Ease of use is 7. No balance required at stops. You literally just sit there. Paddle-shift auto-downshifts but doesn't auto-upshift. Startup sequence has a quirk (foot on brake, parking brake release, shift to first) that takes a minute to learn. For a rider coming from a car, this is genuinely easier than a motorcycle. For a motorcyclist, it's a relearn.
Versatility is 7. Long-haul touring: excellent. Light gravel roads: capable (that's the Rally mode's purpose). City: workable but bulky. Canyon riding: the steering effort makes this fatiguing. Two-up: yes, and with the panniers, long two-up trips are the bike's whole mission.
Fun-for-the-money is 7. Chase's on-camera scoring of fun-for-the-money was 1 ("at $32,000 this thing is straight-up wild"), but the xlsx scores at 7. Honoring the xlsx here.
The Chase Score & final thoughts
With a Chase Score of 56/100, Meh Tier, the Canyon Red Rock is the case study for "a vehicle being unfairly compared to motorcycles when it isn't one." 21 ride points + 35 usability points = a machine that's sunk on the ride scoring because Chase was evaluating it as a motorcycle, and lifted on usability because comfort and tech are genuinely strong.
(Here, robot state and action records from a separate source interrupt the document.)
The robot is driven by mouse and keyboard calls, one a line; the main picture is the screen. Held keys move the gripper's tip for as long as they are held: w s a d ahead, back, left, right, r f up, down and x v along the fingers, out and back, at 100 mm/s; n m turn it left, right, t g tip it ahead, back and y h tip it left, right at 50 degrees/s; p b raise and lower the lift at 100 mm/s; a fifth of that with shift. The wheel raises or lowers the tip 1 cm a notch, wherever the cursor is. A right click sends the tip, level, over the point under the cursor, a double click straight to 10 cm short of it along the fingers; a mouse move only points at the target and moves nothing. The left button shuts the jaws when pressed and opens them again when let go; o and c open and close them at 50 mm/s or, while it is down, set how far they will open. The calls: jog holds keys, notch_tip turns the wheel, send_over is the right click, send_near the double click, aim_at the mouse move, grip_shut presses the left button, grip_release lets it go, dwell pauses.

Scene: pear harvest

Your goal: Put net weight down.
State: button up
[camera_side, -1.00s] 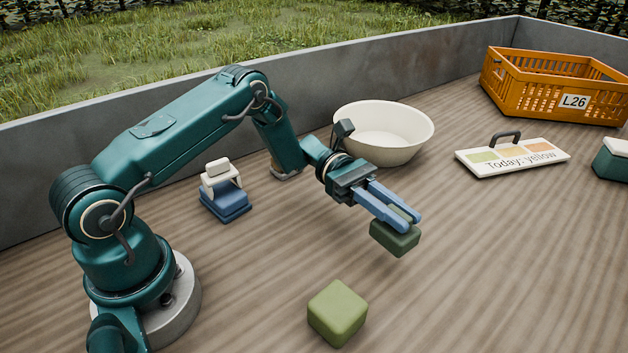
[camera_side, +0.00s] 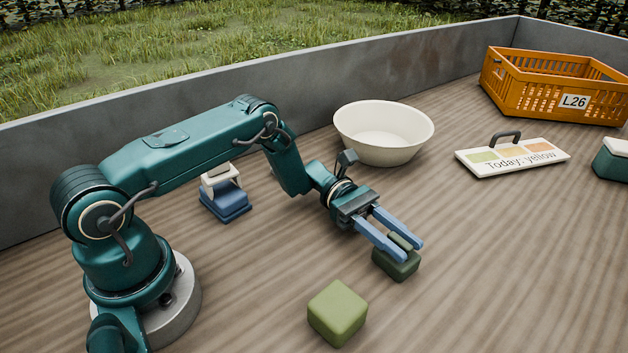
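The net weight looks to be the dark green block (camera_side: 396,265) with a narrow grip ridge on top; no label shows on it. It sits upright on the wooden surface, right of centre. My gripper (camera_side: 413,251) is low over it, with its two blue fingers on either side of the ridge. The fingers look spread, with a gap between them ahead of the palm. The near finger hides part of the block's top. Whether a finger still touches the ridge is hard to see.
A lighter green block (camera_side: 337,312) lies nearby in front. A cream bowl (camera_side: 383,148) stands behind my gripper. A blue block with a cream top (camera_side: 225,201) is behind my arm. A sign reading "Today: yellow" (camera_side: 480,168), an orange crate (camera_side: 520,103) and a teal box (camera_side: 610,166) are right.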

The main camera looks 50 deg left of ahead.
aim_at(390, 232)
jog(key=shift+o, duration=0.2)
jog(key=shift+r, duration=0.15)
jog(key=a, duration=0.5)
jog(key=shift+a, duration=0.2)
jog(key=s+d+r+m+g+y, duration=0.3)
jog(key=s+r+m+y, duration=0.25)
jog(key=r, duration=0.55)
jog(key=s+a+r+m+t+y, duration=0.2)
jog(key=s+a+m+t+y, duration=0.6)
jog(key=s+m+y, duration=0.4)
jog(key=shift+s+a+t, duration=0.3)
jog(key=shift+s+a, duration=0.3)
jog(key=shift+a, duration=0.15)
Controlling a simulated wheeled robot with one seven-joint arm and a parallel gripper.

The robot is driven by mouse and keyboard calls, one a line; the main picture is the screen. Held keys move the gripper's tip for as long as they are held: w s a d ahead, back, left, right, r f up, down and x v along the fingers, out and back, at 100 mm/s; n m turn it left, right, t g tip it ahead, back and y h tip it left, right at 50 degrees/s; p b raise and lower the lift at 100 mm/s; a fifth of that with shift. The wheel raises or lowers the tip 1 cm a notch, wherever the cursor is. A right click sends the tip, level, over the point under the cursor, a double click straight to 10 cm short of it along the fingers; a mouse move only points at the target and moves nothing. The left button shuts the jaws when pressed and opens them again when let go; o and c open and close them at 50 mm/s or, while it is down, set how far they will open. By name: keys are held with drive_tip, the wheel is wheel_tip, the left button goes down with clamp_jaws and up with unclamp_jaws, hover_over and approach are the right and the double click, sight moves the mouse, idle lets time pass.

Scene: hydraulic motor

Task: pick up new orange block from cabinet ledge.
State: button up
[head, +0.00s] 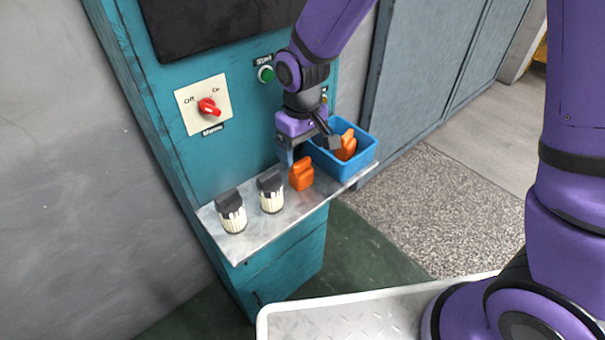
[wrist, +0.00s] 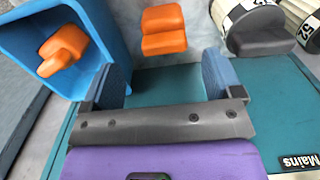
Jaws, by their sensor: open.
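An orange block (head: 301,176) stands on the metal cabinet ledge (head: 262,225), between a dark-capped cream cylinder and the blue bin. It also shows in the wrist view (wrist: 163,28), beyond the fingertips and roughly in line with the gap between them. My gripper (head: 292,158) is open and empty, close behind the block on the cabinet side. In the wrist view both blue fingers of my gripper (wrist: 165,63) are spread apart and do not touch the block. A second orange block (head: 346,146) lies inside the blue bin (head: 352,170).
Two cream cylinders with dark caps (head: 232,214) (head: 270,192) stand on the ledge left of the block. The teal cabinet wall (head: 215,160) carries a red Mains switch (head: 208,107) and a green button (head: 266,74). The ledge's front strip is clear.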

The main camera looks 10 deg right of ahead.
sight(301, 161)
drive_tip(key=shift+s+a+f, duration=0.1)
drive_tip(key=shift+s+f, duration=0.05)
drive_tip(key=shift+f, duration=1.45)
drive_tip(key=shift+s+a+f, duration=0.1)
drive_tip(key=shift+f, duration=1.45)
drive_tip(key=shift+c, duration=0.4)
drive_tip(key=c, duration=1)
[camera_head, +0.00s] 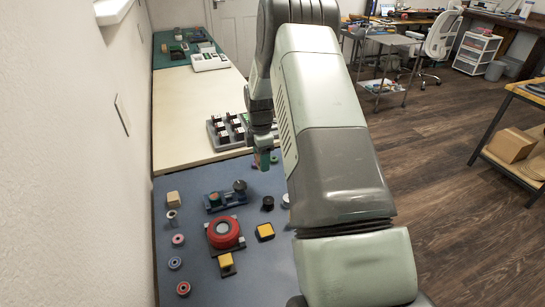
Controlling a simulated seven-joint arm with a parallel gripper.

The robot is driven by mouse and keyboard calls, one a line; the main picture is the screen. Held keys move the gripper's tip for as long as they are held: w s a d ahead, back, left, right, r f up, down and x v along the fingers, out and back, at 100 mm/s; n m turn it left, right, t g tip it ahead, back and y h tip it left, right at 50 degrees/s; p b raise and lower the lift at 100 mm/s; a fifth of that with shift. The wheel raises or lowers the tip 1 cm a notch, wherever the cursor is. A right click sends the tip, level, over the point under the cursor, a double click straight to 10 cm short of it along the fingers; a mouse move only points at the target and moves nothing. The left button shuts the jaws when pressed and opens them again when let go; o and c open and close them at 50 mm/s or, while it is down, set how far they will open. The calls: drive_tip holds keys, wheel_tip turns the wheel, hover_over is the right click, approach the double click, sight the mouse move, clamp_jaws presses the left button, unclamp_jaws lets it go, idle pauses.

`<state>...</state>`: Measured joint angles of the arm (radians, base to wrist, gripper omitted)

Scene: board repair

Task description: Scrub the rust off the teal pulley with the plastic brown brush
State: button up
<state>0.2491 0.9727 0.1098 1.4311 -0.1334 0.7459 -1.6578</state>
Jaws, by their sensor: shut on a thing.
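My gripper (262,157) points down above the far part of the blue mat, near the pale board's edge. It is shut on a small thing that looks green with a reddish-brown side. The thing is too small and too hidden by the fingers for me to tell whether it is the brush. A small teal round part with reddish marks, likely the pulley (214,199), sits on a blue fixture (226,198), nearer and left of my gripper. A dark knob (240,186) stands at the fixture's right end. No other brush shows clearly.
A red round device (225,232) stands nearer on the blue mat (205,285). Yellow-topped blocks (265,231), a wooden block (173,199) and several spools (178,240) lie around it. A grey tray (217,136) with dark parts is behind. My arm hides the mat's right side.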

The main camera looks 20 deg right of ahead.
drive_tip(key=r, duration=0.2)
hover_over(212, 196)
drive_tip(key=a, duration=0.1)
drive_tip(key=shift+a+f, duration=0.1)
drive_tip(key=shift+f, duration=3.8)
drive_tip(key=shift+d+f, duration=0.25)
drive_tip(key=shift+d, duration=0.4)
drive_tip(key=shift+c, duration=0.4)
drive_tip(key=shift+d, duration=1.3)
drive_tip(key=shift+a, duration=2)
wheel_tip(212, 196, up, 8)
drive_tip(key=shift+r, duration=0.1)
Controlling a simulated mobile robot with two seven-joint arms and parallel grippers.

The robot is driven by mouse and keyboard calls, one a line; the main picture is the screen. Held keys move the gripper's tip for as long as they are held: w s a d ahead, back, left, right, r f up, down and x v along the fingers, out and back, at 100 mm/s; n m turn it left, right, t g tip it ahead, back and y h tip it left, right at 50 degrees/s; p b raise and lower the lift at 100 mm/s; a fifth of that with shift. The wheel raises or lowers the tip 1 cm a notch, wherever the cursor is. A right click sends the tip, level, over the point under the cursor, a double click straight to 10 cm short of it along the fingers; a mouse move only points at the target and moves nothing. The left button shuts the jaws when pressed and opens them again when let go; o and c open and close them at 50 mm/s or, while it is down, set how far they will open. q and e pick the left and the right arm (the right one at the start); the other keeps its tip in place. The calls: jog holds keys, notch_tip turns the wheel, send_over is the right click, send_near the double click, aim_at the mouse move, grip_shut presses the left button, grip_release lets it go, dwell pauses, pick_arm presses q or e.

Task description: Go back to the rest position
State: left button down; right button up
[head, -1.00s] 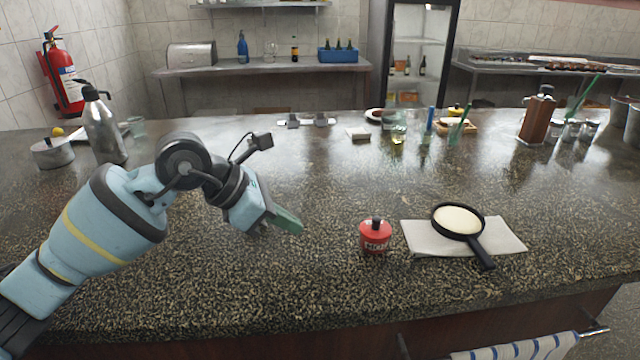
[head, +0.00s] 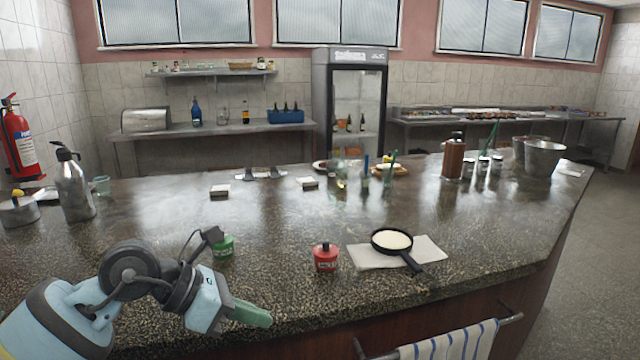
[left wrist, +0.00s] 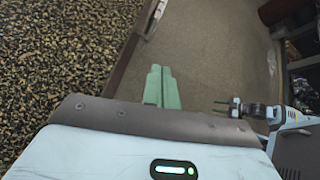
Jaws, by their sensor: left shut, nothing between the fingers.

Buy it if two-up long-distance touring is your actual mission, if you want the open-air feeling without the balance-demands of two wheels, if mobility issues preclude a traditional motorcycle, or if you currently own a Spyder and want a more ADV-styled replacement. Skip it if you're an experienced motorcyclist expecting a motorcycle-like experience, if $32k feels rich without proven Can-Am two-wheeler credibility, or if a proper tourer (Gold Wing at $29k, Indian Pursuit at $30k) fits the use case better. Chase's close: "Who do you think this vehicle is for? Maybe some of you guys ride Can-Ams and you can offer me some help." That's the honest take. This is a niche vehicle with a specific buyer, and Chase isn't that buyer. Your buyer may exist.